Europe’s most-visited museum has tapped software from IBM Corp. and one of its business partners to help keep the Mona Lisa smiling on its wall, IBM announced today.
The Louvre Museum in Paris hired SQLI Group to upgrade its IBM Maximo Asset Management software installation to better coordinate business tasks including customer service, maintenance tasks, and power consumption and also keep closer tabs on tasks unique to caretaking of the world’s most famous art collection – maintaining the condition of paintings and sculptures. The museum handled more than 65,000 maintenance tasks in 2011 while admitting 8.8 million visitors.
“Making thousands of repairs, cleaning and maintenance visits per year to preserve the facilities and artwork while keeping the galleries available and accessible to visitors is a daunting undertaking,” says Metin Pelit, the department manger of computerized maintenance management system at the Louvre, in a press release. With “IBM software, we’re able to visualize our entire infrastructure and make better, more informed decisions.”
By aggregating data from individual IT systems in the museum, the Louvre’s IT staff can now apply analytics and predictive intelligence to its data, and see potential problems earlier. For example, maintenance staff could discover climate controls are not working as expected and repair them before that extra humidity causes damage to paintings that are hundreds of years old.
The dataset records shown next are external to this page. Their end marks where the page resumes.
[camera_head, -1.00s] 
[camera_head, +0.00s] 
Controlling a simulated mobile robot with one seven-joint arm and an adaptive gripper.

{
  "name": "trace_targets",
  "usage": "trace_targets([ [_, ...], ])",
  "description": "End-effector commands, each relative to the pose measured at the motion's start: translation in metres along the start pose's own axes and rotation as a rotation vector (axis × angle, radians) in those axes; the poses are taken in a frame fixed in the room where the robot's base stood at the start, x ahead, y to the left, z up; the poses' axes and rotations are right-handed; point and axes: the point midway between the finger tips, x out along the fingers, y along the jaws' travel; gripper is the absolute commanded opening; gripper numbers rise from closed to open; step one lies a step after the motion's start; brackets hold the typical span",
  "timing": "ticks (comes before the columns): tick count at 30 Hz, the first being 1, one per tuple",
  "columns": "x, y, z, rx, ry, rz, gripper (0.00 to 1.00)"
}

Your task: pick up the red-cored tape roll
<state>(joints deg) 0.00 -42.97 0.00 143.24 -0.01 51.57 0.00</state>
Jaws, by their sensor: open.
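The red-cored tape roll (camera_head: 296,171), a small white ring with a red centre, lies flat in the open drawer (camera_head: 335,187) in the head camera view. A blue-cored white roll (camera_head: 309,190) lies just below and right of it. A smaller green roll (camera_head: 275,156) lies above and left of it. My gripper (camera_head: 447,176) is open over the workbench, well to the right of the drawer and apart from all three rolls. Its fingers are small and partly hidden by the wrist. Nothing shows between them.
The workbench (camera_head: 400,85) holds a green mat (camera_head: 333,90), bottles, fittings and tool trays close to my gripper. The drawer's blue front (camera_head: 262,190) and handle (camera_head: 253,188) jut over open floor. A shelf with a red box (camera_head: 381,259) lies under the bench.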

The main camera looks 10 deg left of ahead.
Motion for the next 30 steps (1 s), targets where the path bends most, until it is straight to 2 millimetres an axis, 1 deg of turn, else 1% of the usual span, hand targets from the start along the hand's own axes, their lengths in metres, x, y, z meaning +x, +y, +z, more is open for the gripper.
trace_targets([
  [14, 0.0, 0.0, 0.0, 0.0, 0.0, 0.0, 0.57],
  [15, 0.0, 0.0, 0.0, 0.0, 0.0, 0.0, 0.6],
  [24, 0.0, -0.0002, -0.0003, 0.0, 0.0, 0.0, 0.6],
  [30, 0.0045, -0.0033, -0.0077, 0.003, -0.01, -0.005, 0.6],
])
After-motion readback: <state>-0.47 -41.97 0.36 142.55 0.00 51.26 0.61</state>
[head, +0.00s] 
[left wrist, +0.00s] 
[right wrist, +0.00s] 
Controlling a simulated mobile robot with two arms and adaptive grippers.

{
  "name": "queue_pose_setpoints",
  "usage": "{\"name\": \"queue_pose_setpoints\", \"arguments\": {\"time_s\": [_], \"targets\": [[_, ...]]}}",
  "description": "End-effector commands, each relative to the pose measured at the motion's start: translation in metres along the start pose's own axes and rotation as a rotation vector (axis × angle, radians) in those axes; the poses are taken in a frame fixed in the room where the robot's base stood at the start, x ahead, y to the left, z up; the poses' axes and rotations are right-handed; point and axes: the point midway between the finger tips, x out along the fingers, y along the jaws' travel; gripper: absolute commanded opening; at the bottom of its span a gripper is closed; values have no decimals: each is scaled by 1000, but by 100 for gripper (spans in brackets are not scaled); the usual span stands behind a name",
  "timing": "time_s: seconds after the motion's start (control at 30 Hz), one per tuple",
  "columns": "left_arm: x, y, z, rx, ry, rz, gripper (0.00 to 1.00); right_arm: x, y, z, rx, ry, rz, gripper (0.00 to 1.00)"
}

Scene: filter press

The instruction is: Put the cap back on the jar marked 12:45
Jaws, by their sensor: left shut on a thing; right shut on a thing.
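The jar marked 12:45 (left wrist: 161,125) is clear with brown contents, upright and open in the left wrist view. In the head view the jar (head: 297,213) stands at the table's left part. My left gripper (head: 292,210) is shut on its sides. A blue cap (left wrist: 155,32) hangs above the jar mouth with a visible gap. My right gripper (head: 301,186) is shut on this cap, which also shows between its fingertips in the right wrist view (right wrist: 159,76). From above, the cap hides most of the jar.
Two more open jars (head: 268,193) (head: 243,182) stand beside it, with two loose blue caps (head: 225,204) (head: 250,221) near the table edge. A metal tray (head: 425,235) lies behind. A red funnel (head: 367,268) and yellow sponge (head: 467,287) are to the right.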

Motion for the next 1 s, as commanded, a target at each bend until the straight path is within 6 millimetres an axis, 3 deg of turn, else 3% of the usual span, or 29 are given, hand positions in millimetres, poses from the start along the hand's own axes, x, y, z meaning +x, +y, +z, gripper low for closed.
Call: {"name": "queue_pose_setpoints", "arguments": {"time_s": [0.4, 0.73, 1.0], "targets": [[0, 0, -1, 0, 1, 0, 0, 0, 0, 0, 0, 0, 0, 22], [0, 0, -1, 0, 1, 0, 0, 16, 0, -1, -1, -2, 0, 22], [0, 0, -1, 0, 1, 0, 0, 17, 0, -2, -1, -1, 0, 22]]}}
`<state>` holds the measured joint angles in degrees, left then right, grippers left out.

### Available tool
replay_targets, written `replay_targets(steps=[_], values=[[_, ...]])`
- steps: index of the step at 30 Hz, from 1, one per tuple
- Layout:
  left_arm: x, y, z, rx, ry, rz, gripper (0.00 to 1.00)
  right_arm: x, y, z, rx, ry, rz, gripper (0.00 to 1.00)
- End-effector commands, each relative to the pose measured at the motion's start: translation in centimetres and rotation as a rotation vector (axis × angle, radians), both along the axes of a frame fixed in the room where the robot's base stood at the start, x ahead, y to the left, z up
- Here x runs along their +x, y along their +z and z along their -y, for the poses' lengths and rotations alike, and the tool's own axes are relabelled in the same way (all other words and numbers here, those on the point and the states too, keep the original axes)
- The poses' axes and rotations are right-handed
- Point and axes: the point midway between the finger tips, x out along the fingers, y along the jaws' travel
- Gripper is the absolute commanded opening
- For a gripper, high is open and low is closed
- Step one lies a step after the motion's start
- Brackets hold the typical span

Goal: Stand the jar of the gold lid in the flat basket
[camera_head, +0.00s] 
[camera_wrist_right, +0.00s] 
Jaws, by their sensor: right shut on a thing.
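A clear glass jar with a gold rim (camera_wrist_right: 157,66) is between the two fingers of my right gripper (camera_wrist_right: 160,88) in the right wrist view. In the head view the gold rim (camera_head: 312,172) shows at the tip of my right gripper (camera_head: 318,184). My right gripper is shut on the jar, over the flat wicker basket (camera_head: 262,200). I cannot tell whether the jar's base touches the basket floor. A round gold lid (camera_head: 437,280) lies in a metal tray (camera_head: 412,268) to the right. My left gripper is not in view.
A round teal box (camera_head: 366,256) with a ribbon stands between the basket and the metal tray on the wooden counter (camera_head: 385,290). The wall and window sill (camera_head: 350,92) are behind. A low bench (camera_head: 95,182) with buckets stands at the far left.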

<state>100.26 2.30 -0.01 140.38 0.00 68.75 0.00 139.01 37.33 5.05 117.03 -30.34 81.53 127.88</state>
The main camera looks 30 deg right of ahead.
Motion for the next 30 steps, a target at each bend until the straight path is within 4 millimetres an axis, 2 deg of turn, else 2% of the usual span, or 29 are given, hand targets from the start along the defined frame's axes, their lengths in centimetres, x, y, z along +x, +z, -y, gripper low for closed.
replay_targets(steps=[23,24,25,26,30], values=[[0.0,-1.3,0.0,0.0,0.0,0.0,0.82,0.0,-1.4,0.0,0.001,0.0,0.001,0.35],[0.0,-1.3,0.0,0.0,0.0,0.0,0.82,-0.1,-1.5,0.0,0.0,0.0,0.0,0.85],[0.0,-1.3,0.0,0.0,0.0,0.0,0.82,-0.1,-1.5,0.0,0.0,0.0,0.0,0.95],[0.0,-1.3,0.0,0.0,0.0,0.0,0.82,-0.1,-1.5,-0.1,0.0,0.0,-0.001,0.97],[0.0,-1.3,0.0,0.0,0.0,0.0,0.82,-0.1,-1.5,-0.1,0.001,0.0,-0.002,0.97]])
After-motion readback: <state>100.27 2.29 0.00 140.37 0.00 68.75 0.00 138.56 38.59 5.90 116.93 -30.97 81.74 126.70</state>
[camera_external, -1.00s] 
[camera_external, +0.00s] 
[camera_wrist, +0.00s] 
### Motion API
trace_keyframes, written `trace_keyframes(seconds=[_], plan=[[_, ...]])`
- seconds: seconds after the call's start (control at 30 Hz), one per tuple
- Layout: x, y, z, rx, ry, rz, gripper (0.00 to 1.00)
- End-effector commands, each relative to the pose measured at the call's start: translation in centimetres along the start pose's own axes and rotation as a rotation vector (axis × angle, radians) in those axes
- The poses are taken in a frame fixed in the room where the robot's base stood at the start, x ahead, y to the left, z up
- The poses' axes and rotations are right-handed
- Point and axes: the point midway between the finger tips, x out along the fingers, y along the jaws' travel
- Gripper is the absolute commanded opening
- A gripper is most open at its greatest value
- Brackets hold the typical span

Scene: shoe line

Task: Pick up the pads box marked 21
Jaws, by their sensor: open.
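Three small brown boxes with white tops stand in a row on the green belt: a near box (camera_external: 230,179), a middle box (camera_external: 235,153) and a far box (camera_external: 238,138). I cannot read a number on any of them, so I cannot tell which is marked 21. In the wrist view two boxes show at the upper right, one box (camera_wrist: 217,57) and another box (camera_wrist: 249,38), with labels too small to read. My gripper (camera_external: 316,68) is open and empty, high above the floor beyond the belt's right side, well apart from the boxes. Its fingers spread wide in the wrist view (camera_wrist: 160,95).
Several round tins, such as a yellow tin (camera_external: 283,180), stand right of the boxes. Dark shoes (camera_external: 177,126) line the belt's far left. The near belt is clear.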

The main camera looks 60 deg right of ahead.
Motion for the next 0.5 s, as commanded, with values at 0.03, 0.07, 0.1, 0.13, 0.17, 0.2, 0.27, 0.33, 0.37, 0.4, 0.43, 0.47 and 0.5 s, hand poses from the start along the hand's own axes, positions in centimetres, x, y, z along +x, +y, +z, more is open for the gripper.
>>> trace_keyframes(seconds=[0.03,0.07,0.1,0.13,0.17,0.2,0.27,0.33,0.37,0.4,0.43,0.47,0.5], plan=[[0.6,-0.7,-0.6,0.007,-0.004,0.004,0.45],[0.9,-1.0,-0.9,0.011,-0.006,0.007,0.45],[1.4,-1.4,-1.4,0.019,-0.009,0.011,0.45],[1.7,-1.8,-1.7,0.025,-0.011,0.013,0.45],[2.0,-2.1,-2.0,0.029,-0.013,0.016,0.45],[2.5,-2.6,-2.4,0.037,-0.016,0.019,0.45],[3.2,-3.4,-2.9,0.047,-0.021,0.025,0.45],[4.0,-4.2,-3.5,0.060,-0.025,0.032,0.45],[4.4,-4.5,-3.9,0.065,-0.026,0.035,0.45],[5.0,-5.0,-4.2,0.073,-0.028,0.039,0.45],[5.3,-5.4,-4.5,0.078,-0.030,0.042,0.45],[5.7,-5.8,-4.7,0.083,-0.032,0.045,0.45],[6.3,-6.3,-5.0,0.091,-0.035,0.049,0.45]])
“All the paintings require very specific climate settings to be preserved, and then you have the security concerns to think about too,” said Dave Bartlett, vice-president of industry solutions for IBM, speaking at IBM’s Pulse conference in Las Vegas. “That shows some of the complexity that solutions like this can deal with.”
Before using software to manage its facility repairs, Louvre staff managed its workflow using paper, which is the same way they did it in 1911, when Italian immigrant Vincenzo Perugia hid in the museum overnight to steal the Mona Lisa from the museum. In May 2010, the Paris Museum of Modern Art was hit by the most costly theft in the history of French art. It was revealed that some security systems in the museum had not been working for weeks, allowing the thief to simply break a window to enter the museum at night.
IBM’s Maximo software monitors whether all the doors are locked and motion detection systems active.
IBM acquired Bedford, Mass.-based MRO Software Inc. in 2006 for $740 million in 2006, picking up its flagship product, Maximo Enterprise Suite. It’s now part of IBM’s Tivoli unit, under the Global Services division.